→ Data
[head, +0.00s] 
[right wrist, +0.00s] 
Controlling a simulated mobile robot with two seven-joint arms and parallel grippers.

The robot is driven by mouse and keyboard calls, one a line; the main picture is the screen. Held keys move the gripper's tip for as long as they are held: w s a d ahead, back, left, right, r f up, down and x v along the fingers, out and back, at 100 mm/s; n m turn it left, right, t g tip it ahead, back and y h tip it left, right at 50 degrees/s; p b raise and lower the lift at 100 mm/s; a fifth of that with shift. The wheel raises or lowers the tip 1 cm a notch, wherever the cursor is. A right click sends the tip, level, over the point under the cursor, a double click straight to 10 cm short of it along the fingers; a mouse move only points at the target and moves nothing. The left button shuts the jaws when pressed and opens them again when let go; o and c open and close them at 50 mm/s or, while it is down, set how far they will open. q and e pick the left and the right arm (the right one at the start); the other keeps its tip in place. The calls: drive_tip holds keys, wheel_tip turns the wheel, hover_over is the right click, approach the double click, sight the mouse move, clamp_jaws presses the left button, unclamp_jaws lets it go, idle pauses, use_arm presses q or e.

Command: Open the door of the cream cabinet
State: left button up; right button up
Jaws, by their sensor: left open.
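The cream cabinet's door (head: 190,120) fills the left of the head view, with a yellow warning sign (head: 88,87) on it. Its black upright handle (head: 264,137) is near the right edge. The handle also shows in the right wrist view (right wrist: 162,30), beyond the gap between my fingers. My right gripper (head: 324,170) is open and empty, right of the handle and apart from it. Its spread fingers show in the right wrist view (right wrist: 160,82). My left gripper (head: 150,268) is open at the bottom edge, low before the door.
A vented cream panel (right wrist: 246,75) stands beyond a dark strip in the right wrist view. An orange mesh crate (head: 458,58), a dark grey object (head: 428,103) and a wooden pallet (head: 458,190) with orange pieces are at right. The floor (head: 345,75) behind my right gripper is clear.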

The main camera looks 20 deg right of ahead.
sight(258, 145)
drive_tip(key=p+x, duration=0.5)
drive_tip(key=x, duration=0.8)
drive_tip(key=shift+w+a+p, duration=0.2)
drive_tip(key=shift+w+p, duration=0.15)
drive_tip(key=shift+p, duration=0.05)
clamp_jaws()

→ Task to complete
Set down all of the data above, word for word.

→ Right answer
[head, +0.00s] 
[right wrist, +0.00s] 
Controlling a simulated mobile robot with two seven-joint arms and parallel grippers.

The robot is driven by mouse and keyboard calls, one a line; the main picture is the screen. Held keys move the gripper's tip for as long as they are held: w s a d ahead, back, left, right, r f up, down and x v along the fingers, out and back, at 100 mm/s; n m turn it left, right, t g tip it ahead, back and y h tip it left, right at 50 degrees/s; p b raise and lower the lift at 100 mm/s; a fifth of that with shift. The wheel raises or lowers the tip 1 cm a notch, wherever the cursor is. A right click sends the tip, level, over the point under the cursor, a double click straight to 10 cm short of it along the fingers; a mouse move only points at the target and moves nothing. The left button shuts the jaws when pressed and opens them again when let go; o and c open and close them at 50 mm/s or, while it is down, set how far they will open. q and e pick the left and the right arm (the right one at the start); the other keeps its tip in place. The calls: drive_tip holds keys, wheel_tip turns the wheel, hover_over is the right click, approach the double click, sight the mouse move, clamp_jaws presses the left button, unclamp_jaws lets it go, idle pauses, use_arm presses q or e.

Command: Open the door of the cream cabinet
State: left button up; right button up
Jaws, by their sensor: left open.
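The cream cabinet's door (head: 190,120) fills the left of the head view, with a yellow warning sign (head: 88,87) on it. Its black upright handle (head: 264,137) is near the right edge. The handle also shows in the right wrist view (right wrist: 162,30), beyond the gap between my fingers. My right gripper (head: 324,170) is open and empty, right of the handle and apart from it. Its spread fingers show in the right wrist view (right wrist: 160,82). My left gripper (head: 150,268) is open at the bottom edge, low before the door.
A vented cream panel (right wrist: 246,75) stands beyond a dark strip in the right wrist view. An orange mesh crate (head: 458,58), a dark grey object (head: 428,103) and a wooden pallet (head: 458,190) with orange pieces are at right. The floor (head: 345,75) behind my right gripper is clear.

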The main camera looks 20 deg right of ahead.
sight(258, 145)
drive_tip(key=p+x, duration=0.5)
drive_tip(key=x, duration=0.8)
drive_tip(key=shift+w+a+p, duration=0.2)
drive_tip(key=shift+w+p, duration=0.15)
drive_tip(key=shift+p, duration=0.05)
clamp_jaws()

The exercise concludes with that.